| WRITTEN INSTRUCTION |
Leave out all pictures. Return exactly the lines from the top of the material through the line containing "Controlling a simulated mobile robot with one".

| Source records |
- - - - - - -
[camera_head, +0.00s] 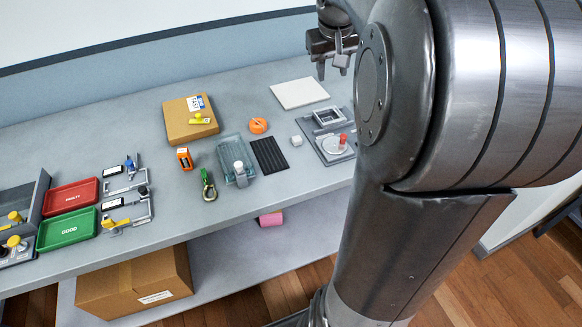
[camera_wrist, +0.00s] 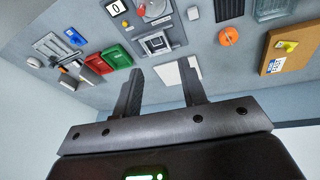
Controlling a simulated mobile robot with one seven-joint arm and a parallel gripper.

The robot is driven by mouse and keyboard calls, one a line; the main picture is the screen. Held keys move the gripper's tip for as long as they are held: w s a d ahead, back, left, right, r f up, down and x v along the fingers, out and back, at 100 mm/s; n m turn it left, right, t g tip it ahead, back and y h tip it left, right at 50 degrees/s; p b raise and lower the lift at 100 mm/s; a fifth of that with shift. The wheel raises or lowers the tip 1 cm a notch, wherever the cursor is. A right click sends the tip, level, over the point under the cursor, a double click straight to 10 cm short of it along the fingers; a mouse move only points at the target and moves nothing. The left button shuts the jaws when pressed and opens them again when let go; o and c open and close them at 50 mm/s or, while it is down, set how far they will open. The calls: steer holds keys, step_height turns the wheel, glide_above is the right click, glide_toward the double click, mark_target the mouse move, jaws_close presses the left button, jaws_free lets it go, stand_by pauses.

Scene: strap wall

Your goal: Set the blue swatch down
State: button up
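I cannot make out a blue swatch for certain in either view. A small blue piece (camera_head: 130,163) stands by the upper metal fixture (camera_head: 122,183) on the bench; a blue piece also shows in the wrist view (camera_wrist: 75,37). My gripper (camera_head: 331,66) is raised above the back of the bench, near the white square pad (camera_head: 300,93). In the wrist view my gripper (camera_wrist: 161,70) has its two fingers wide apart with nothing between them. The white pad (camera_wrist: 174,72) shows beyond the fingers.
On the grey bench (camera_head: 95,125) are a red tray (camera_head: 70,197), a green tray (camera_head: 66,230), a cardboard box (camera_head: 180,128), an orange tape measure (camera_head: 184,158), an orange disc (camera_head: 258,125), a black ribbed mat (camera_head: 269,155) and a grey fixture (camera_head: 332,145). Bare bench lies at the back left.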

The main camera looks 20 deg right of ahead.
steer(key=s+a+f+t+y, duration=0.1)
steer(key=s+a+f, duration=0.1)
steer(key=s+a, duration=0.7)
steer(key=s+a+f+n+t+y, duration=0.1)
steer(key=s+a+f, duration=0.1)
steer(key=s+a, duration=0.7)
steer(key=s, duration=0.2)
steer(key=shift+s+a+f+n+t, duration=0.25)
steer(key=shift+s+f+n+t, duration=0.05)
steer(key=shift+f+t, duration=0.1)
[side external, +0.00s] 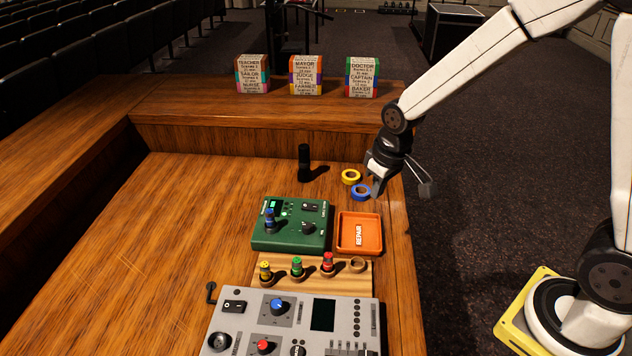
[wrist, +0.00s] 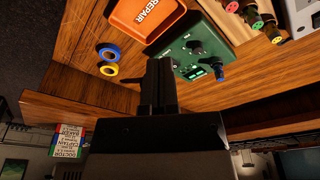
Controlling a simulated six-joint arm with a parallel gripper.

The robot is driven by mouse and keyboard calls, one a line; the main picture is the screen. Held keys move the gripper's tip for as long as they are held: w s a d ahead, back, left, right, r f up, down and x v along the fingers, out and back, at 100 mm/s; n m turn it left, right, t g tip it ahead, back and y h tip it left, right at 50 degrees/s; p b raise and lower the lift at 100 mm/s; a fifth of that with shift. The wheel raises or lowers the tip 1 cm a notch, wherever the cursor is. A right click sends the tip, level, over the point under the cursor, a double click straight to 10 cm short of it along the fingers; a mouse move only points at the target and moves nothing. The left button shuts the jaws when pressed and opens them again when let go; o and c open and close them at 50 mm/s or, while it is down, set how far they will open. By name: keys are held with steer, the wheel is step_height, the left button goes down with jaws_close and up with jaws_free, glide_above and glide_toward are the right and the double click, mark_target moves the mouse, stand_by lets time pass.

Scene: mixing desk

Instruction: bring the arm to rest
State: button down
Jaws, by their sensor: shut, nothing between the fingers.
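My gripper (side external: 377,188) hangs over the right side of the desk, above or beside the blue tape roll, with its fingers together and nothing held. In the wrist view my gripper (wrist: 158,65) shows as a dark shut pair of fingers. The green box (side external: 290,226) sits on the desk left of it, with a blue-banded plug (side external: 270,220) upright in it. The box also shows in the wrist view (wrist: 185,52). A wooden rack (side external: 340,281) holds yellow, green and red plugs, and its rightmost place is empty.
An orange REPAIR tray (side external: 375,233) lies empty beside the green box. Yellow (side external: 351,176) and blue (side external: 361,192) tape rolls and a black cylinder (side external: 304,162) stand behind. A grey mixer (side external: 345,340) is in front. Three labelled blocks (side external: 306,75) stand on the ledge. The desk's left side is clear.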

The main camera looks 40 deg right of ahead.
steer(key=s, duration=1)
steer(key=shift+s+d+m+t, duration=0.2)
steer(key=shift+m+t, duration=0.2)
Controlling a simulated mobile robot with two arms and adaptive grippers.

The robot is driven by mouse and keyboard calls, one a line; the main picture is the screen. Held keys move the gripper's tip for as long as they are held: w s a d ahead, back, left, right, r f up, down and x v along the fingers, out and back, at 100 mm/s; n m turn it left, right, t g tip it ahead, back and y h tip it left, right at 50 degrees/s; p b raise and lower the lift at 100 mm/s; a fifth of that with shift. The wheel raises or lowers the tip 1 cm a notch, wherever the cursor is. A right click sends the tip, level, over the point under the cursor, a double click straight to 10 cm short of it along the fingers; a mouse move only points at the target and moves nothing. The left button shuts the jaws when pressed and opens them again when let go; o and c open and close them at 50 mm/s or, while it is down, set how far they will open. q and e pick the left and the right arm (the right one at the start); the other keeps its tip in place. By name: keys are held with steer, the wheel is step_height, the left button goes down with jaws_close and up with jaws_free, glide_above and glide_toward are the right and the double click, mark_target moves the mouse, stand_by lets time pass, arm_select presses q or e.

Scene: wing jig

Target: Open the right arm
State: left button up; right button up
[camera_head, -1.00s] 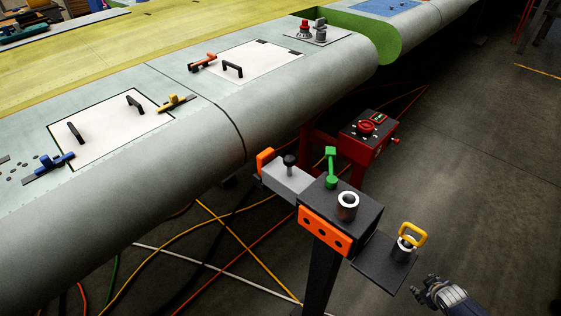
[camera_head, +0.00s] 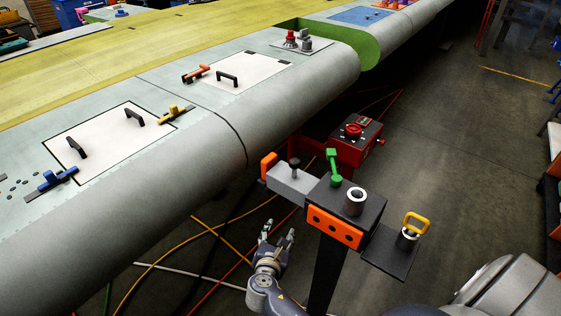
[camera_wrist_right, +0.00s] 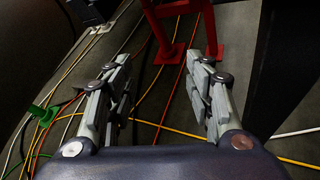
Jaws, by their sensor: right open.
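My right gripper (camera_head: 278,232) is open and empty, left of the dark post of the fixture stand (camera_head: 328,268) and below its grey clamp block (camera_head: 290,182). The stand's dark top block carries a green handle (camera_head: 333,168), a metal bushing (camera_head: 355,201) and an orange plate (camera_head: 335,227). A side plate (camera_head: 391,254) holds a pin with a yellow loop handle (camera_head: 416,222). My left gripper is out of view.
The large grey wing (camera_head: 120,210) with white panels and clamps fills the left and back. A red control box (camera_head: 355,140) stands behind the fixture. Cables cross the floor (camera_head: 165,265) left of the post. Open floor (camera_head: 455,150) lies to the right.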

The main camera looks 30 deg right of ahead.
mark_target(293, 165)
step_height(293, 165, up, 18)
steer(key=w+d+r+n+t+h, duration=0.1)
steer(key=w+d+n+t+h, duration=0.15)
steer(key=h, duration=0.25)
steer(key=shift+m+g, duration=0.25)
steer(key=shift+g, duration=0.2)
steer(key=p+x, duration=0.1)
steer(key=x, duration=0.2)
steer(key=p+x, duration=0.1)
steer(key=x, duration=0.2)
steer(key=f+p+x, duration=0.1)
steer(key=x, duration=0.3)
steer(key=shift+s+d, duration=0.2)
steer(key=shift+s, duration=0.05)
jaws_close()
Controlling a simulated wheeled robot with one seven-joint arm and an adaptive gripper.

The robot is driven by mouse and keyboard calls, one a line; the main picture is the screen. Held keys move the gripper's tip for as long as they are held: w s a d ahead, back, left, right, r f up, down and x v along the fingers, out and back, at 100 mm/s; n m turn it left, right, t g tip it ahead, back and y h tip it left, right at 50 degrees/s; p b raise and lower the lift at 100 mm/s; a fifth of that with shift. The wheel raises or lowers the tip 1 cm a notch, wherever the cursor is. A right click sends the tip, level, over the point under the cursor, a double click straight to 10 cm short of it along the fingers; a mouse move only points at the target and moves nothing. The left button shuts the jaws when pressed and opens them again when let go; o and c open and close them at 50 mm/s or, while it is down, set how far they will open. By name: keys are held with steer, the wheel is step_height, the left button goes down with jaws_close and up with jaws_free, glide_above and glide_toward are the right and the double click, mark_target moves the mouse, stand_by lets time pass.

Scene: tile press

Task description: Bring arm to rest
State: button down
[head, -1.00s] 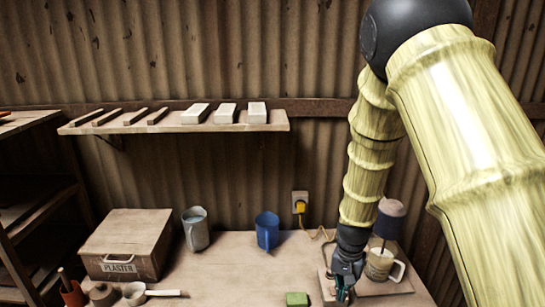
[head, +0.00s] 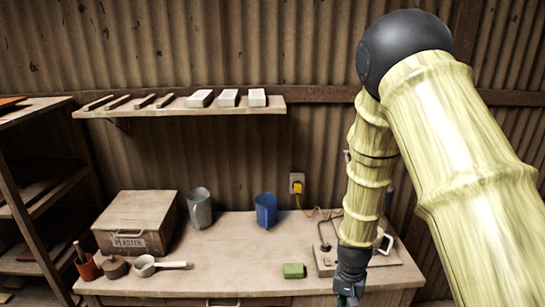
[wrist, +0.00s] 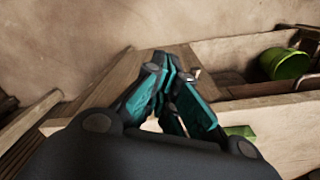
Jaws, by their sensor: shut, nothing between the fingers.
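My arm hangs down at the right of the head view. My gripper (head: 349,289) is at its lower end, over the front edge of the wooden bench (head: 235,262). In the wrist view the two teal fingers of my gripper (wrist: 168,62) come together at their tips, with nothing held between them.
A green block (head: 294,271) lies left of my gripper. A blue jug (head: 266,210), a grey jug (head: 199,208) and the plaster box (head: 136,224) stand further left. A shelf (head: 180,107) with bars and white blocks hangs behind. The bench middle is clear.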

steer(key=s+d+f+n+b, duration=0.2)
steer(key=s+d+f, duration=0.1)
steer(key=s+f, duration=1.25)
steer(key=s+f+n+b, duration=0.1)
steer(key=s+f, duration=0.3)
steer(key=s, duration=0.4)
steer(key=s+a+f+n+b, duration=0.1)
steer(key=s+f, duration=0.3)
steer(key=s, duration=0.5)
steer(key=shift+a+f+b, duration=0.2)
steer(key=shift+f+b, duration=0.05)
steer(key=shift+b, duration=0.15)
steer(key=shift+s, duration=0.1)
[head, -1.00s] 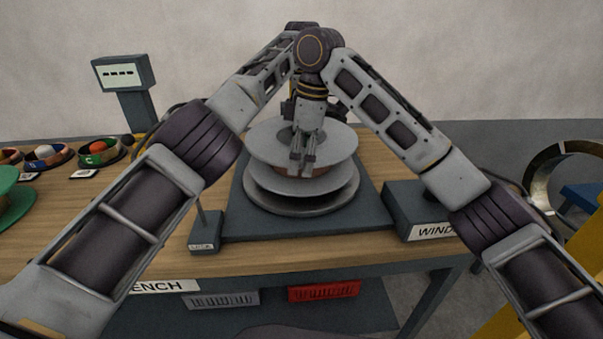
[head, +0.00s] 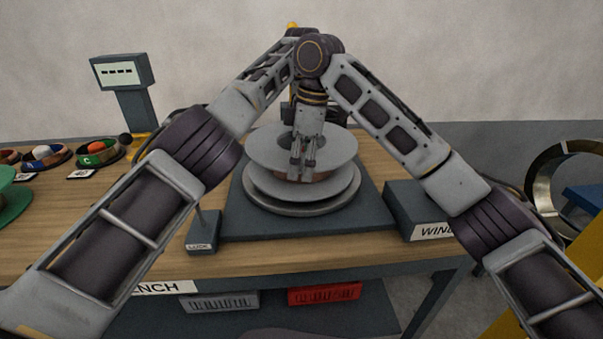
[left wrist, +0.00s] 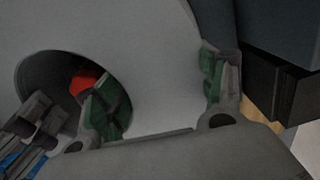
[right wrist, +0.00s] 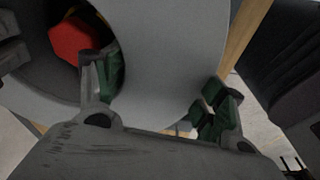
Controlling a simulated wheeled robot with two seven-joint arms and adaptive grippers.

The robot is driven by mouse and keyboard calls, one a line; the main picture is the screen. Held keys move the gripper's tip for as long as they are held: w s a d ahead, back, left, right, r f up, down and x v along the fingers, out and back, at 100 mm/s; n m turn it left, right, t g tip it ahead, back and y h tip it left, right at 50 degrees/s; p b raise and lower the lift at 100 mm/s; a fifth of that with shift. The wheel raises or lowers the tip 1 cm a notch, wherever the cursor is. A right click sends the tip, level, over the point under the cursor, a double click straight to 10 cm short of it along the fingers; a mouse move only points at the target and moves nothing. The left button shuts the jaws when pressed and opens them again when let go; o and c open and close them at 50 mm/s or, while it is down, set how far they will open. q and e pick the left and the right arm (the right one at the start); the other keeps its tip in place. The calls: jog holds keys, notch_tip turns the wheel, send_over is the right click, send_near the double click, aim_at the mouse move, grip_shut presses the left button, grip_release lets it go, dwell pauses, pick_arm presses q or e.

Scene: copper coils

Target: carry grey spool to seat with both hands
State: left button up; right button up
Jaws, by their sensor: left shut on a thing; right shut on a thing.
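The grey spool (head: 264,150), with a little copper-coloured winding under its upper flange, is level over the round grey seat (head: 300,209) on the dark base plate. I cannot tell whether it touches the seat. My right gripper (head: 302,165) is shut on the flange at the spool's central hole; in the right wrist view (right wrist: 160,95) one finger is in the hole and one outside. My left gripper (left wrist: 160,95) grips the flange likewise; in the head view it is mostly hidden. A red part (right wrist: 75,42) shows inside the hole.
A small block labelled LOCK (head: 201,246) with an upright rod stands at the plate's front left. A dark box (head: 415,205) with a cut-off label is at right. Coloured bowls (head: 97,152), a green spool (head: 12,196) and a display post (head: 125,72) are at left.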

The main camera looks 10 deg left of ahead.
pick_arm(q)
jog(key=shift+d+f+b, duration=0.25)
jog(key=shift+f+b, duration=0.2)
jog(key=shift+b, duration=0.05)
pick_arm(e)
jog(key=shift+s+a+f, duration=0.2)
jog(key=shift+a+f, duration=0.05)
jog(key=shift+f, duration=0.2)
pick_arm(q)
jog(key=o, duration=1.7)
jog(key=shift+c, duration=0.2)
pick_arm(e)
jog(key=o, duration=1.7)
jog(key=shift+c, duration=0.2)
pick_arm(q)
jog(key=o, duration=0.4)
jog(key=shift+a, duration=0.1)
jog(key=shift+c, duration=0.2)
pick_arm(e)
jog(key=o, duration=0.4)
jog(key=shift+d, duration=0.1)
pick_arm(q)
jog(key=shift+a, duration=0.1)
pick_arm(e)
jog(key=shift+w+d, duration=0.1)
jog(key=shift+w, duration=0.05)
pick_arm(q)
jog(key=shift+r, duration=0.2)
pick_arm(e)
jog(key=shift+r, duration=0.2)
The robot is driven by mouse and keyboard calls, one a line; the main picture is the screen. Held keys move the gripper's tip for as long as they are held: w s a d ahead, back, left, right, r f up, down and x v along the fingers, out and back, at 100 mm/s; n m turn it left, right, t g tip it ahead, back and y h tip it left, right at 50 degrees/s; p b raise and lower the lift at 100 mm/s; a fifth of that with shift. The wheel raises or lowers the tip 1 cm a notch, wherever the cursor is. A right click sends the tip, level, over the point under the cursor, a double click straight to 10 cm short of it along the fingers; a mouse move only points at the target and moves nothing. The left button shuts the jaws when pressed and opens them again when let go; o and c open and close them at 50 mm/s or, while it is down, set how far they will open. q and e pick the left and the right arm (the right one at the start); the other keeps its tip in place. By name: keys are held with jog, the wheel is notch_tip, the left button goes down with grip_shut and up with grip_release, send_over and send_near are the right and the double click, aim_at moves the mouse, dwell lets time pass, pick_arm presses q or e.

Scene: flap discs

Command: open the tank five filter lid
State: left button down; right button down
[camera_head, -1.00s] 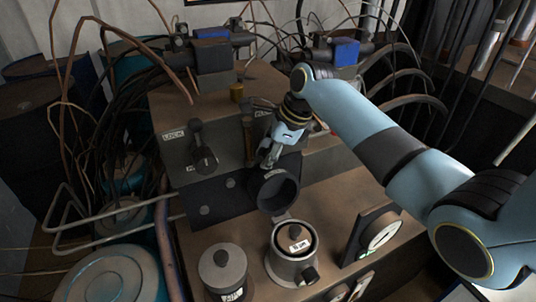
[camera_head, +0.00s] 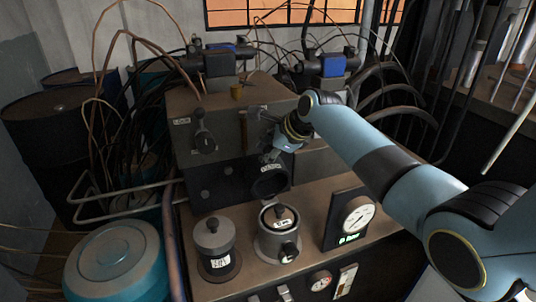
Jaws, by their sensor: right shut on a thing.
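A round black lid or cap (camera_head: 269,184) with a pale label stands out from the dark front panel of a brown metal box (camera_head: 187,110). My right gripper (camera_head: 271,157) is at its top edge and is shut, apparently on this lid; the fingers' exact contact is too small to see. I cannot read which tank the labels name. Below stand two grey cylinders: one with a closed knobbed top (camera_head: 214,234), the other with a ring rim and a labelled inner top (camera_head: 279,244). My left gripper is not in view.
A black lever (camera_head: 204,137) sits on the box front, left of my gripper. A gauge panel (camera_head: 350,220) stands right of the cylinders, below my right arm. Cables and pipes crowd the left and back. A teal drum (camera_head: 117,263) is at lower left.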

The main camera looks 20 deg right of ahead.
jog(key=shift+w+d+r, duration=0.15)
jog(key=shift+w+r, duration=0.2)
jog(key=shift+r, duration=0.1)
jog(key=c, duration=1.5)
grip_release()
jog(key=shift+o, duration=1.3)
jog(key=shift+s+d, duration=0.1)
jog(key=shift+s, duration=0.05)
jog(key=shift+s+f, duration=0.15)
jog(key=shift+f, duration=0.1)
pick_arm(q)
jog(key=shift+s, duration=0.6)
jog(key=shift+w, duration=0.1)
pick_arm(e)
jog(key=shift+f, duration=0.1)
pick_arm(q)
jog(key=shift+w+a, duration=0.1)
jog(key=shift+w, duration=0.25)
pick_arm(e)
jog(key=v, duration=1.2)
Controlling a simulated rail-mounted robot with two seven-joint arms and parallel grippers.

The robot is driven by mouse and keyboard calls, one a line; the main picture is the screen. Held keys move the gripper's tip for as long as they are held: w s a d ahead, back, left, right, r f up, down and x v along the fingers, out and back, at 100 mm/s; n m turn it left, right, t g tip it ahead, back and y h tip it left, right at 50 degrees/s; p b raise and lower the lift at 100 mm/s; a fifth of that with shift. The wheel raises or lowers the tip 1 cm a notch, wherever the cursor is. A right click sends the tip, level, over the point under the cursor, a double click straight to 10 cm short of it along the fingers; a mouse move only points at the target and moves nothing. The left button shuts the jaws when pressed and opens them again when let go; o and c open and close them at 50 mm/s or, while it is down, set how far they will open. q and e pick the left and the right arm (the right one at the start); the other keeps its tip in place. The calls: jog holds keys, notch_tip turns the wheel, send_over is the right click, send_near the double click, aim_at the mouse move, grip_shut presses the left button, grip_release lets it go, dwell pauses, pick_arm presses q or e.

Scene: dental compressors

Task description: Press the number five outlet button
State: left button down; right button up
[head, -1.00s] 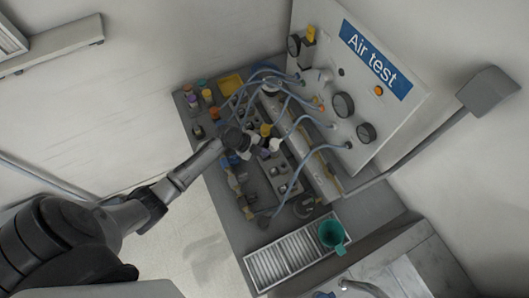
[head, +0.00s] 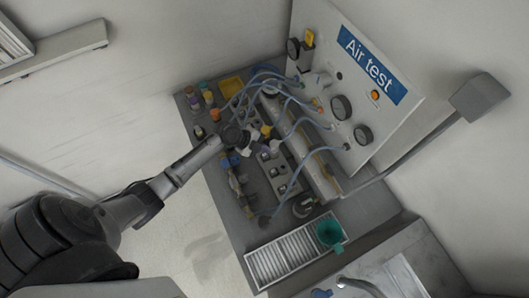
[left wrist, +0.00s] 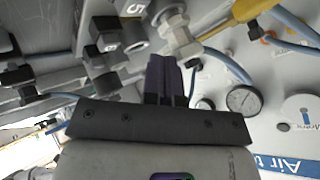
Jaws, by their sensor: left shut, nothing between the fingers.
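I cannot tell whether the fingertips touch anything. In the head view my left gripper (head: 244,148) is over the row of outlets (head: 275,170) on the bench. The number five is too small to read there. My right gripper is not in view.
The Air test panel (head: 355,115) with gauges and an orange light (head: 375,95) stands behind the bench. Blue hoses (head: 300,128) loop close to my gripper. A green cup (head: 330,233) stands on a slatted tray (head: 290,258). A yellow-bodied fitting (left wrist: 240,18) is close at right.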

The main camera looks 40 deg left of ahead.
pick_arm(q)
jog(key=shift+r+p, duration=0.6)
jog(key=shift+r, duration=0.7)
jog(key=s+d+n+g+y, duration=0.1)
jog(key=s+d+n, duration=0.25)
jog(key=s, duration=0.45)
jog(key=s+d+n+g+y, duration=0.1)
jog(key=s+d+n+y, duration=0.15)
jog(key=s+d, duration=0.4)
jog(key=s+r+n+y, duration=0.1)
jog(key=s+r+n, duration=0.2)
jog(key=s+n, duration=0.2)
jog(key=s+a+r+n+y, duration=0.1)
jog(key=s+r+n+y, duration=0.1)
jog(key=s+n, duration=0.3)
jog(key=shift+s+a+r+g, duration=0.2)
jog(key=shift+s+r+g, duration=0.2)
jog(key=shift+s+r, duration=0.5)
- - - - - - -
| ANSWER TO THIS EXERCISE |
[camera_head, +0.00s] 
[camera_wrist, +0.00s] 
Controlling a simulated mobile robot with one seven-joint arm and a parallel gripper.

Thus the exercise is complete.